Tuesday, July 31

Fender goes off-key, cancels its IPO

Fender goes off-key, cancels its IPO

Jimi Hendrix's 1965 Fender Stratocaster is displayed at the Idea Generation Gallery in London.

Fender Musical Instruments Corporation failed to strike a chord with investors. The famed guitar maker scrapped its planned IPO less than two weeks after announcing an offering price.

“Current market conditions and concerns about economic conditions in Europe do not support completing an initial public offering at what we believe to be an appropriate valuation at this time,” CEO Larry Thomas said in a statement. The proposed offering price of $13 to $15 would have valued the company at up to $395 million.

Analysts say Fender’s financials didn’t justify rock-star pricing.

"There wasn’t demand enough for the premium they wanted," said Francis Gaskins, president of IPO Premium.

In 2011, Fender turned a profit on the slimmest of margins, and analysts weren't expecting that to change much this year. "Investors are really looking for growth right now and Fender wasn’t providing that," said Greg Leffert, a research analyst at Renaissance Capital. "It sounds like they would’ve been able to get it done if they cut the price."

"There just wasn't demand at $14 or even at the low end," Gaskins said. Fender executives balked when underwriters suggested a $10 share price, he claimed.

Fender may have been hoping that classic rock fans would have snapped up the stock at its proposed offering price without caring as much about its financials, but the bungled Facebook IPO diminished appetite among retail investors for “brand name” stocks and sentiment-driven purchases.
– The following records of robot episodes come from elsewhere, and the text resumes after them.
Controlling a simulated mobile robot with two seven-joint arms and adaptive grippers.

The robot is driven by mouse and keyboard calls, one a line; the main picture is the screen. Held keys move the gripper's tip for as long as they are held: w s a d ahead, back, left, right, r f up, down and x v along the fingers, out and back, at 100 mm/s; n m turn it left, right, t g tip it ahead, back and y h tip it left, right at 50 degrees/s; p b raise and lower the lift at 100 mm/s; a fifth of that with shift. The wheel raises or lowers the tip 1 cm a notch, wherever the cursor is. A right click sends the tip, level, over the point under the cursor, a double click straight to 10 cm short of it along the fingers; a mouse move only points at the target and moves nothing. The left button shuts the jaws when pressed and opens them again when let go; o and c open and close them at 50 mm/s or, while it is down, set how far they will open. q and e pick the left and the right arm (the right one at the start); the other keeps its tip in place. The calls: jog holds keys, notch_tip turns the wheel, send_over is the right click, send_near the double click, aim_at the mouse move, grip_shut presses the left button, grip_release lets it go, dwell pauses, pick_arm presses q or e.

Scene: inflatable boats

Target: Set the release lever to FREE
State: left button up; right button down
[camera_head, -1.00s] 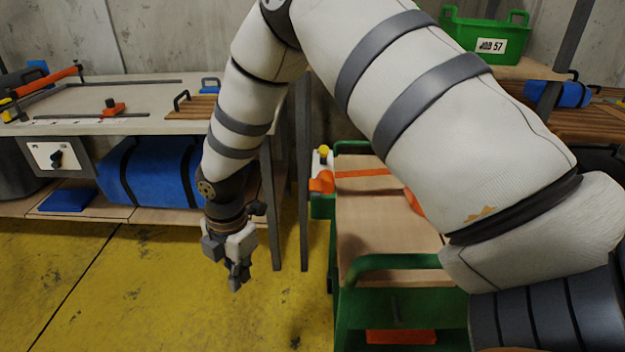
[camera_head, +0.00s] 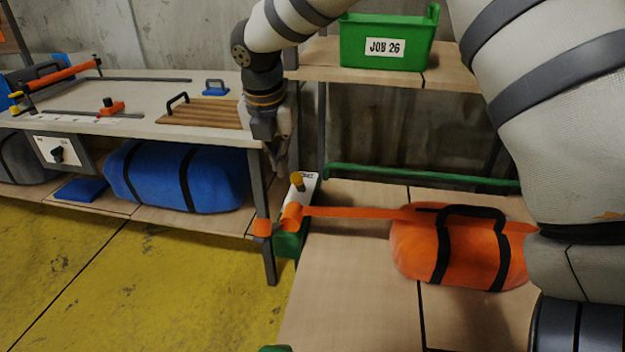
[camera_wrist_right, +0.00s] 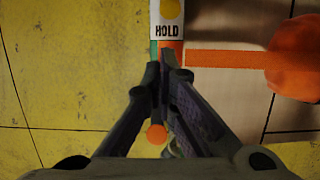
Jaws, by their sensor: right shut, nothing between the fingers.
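In the right wrist view the plate reads HOLD (camera_wrist_right: 167,31), and the yellow knob (camera_wrist_right: 170,8) is at the top edge. An orange strap fitting (camera_head: 291,216) sits just below the plate. My right gripper (camera_head: 280,172) is shut and empty, pointing down just behind and left of the knob in the head view. Its fingertips (camera_wrist_right: 167,58) show just below the HOLD label; contact cannot be told. No FREE marking is visible. My left gripper is not in view.
An orange strap (camera_head: 355,213) runs to an orange bag (camera_head: 465,250) on the wooden cart top (camera_head: 345,300). A green rail (camera_head: 420,176) edges the cart. A workbench (camera_head: 140,120) stands left, with a blue roll (camera_head: 180,178) beneath. A green bin (camera_head: 385,42) is on the shelf behind.

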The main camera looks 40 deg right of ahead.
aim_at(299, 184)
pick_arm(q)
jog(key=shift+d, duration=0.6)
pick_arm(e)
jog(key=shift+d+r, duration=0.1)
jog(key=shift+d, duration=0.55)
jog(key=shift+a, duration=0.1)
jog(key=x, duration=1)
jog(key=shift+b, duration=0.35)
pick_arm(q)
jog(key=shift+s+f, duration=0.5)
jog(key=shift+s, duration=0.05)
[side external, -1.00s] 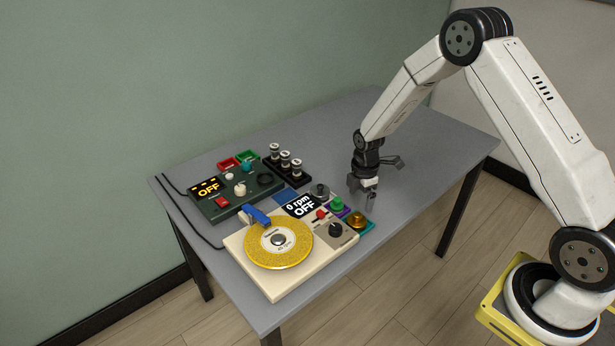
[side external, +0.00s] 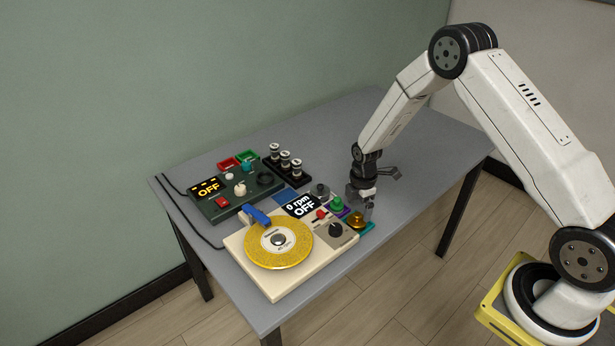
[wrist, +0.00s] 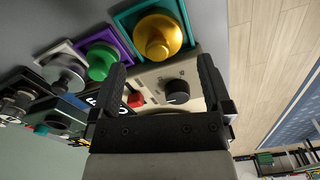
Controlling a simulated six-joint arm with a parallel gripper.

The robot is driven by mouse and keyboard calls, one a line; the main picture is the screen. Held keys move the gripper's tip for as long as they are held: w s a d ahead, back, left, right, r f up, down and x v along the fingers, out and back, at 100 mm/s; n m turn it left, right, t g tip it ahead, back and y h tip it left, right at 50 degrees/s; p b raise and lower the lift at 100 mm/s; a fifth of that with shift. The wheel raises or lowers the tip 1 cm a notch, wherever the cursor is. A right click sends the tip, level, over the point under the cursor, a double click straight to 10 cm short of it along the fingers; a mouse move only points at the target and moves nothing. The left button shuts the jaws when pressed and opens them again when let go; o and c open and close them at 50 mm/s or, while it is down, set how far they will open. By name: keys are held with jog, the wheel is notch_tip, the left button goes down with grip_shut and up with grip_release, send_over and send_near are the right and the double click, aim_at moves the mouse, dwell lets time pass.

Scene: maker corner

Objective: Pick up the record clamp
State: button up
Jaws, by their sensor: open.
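Three knob-shaped pieces that look like clamps sit in small square trays beside the turntable (side external: 283,285). The gold one (side external: 357,220) is in a teal tray, the green one (side external: 337,203) in a purple tray, and the grey one (side external: 319,191) in a pale tray. The frames do not show which is the record clamp. In the wrist view the gold piece (wrist: 158,36) lies just beyond and between my fingertips, with the green (wrist: 100,62) and grey (wrist: 66,73) pieces to the left. My gripper (side external: 360,203) is open and empty, above and near the gold and green pieces.
The turntable carries a yellow record (side external: 270,254), a blue arm part (side external: 256,215), a black knob (wrist: 177,91) and an OFF display. Behind it are a green control box (side external: 222,203) and a black rack of several cylinders (side external: 275,172). The table's right side is clear.

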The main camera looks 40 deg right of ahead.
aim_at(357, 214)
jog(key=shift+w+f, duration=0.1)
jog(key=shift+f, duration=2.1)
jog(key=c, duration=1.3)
The other sticking point was Fender’s problematic relationship with Guitar Center, on which it depends for roughly 15 percent of its sales. Despite $2 billion in annual sales, the retailer is saddled with $1.6 billion in debt, $650 million of which carries a 9.9 percent interest rate. Standard & Poor's Ratings Services changed its outlook from stable to negative in May, and its executive vice president of direct brands departed last week after an 18-month stint.

"Once people started looking at that, there were some warts they weren't expecting," Gaskins said. "Right now they’re damaged merchandise."